### DATA
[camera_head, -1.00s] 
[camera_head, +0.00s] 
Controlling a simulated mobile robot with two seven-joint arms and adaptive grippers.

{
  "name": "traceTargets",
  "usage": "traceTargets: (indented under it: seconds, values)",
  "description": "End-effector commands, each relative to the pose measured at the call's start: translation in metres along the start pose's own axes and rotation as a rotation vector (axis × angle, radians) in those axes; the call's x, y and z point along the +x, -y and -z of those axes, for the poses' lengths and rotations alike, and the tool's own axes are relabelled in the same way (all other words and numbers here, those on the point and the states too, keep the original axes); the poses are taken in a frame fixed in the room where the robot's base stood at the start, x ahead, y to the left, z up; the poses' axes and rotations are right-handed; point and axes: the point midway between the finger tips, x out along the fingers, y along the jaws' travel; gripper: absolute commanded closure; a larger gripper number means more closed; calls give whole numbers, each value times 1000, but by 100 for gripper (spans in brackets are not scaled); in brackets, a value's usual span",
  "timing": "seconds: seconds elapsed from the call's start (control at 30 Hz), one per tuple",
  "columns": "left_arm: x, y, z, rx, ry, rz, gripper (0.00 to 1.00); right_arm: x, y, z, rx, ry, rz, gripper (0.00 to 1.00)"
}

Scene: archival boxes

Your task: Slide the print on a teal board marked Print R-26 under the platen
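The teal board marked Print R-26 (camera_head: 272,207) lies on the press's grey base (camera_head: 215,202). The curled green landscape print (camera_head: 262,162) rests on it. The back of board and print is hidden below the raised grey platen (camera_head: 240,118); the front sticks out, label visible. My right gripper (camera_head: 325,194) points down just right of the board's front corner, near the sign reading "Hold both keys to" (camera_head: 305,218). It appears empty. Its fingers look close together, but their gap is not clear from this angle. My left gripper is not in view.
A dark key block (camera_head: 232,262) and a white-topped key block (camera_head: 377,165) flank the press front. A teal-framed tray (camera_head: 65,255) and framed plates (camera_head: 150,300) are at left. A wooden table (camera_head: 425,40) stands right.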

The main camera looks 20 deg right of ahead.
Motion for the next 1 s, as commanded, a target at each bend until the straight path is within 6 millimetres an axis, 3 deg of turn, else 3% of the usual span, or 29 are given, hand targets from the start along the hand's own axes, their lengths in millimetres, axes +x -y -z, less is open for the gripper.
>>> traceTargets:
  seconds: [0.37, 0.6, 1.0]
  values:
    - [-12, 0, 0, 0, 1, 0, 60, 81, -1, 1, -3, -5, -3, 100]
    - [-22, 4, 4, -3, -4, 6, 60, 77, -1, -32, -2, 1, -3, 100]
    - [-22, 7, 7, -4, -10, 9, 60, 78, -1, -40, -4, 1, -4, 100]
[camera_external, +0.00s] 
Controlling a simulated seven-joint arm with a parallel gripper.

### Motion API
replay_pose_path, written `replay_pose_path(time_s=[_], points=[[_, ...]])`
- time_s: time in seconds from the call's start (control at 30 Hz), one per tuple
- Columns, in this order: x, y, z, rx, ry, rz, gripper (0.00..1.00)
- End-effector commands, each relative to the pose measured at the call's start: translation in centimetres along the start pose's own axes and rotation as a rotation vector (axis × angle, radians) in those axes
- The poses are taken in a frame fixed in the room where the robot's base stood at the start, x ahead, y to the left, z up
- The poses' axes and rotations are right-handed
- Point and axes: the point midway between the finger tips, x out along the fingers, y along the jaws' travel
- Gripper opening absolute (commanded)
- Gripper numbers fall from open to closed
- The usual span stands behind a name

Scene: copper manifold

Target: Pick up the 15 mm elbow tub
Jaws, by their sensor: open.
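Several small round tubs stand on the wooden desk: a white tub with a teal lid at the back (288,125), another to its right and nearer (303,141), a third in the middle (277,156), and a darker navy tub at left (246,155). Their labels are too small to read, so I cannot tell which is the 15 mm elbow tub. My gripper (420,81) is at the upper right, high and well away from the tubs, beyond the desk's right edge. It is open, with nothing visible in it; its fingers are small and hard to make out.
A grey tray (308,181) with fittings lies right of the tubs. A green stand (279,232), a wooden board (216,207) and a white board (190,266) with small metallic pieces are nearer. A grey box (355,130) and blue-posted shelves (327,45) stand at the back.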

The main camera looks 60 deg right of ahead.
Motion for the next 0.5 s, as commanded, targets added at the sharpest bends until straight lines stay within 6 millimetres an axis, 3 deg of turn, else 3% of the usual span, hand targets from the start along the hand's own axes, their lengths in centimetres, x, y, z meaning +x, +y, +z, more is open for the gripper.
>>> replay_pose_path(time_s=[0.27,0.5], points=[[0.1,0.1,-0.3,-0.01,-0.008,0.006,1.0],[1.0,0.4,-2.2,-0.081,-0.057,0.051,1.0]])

### GOAL OF THE EXERCISE
Using the material above, report each line where "looks" occurs.

### ANSWER IN FULL
The main camera looks 20 deg right of ahead.
The main camera looks 60 deg right of ahead.

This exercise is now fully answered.